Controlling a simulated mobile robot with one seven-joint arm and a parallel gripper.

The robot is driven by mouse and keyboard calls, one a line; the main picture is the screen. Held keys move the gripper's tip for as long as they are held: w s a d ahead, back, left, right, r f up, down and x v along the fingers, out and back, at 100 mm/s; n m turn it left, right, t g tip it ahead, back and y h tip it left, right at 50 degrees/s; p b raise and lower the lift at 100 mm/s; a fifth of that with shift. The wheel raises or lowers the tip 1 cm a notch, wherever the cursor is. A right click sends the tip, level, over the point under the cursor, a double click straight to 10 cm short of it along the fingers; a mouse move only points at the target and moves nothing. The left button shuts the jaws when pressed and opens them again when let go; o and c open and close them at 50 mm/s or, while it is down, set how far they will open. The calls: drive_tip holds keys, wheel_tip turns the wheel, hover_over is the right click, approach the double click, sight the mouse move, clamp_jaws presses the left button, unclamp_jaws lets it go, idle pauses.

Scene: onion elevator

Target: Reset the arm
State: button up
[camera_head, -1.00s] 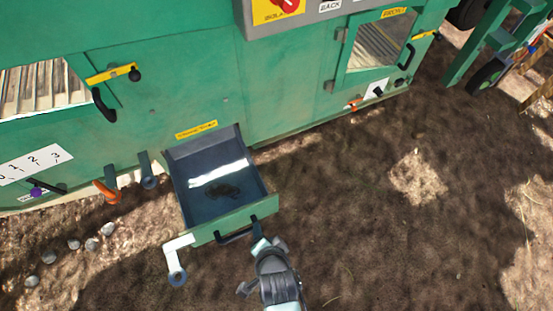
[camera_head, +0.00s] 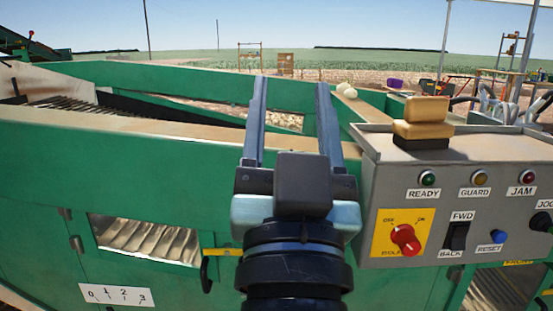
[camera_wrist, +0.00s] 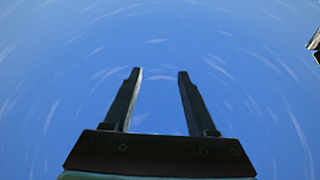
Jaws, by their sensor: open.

━━━━

*THE EXERCISE*. Print the lines from the one that contains "State: button up" through the last line of the data, exactly and in full, and no other lines. Pictures are not part of the copy.

*ANSWER TO THE TASK*.
State: button up
[camera_head, -1.00s] 
[camera_head, +0.00s] 
[camera_wrist, +0.00s] 
Jaws, by their sensor: open.

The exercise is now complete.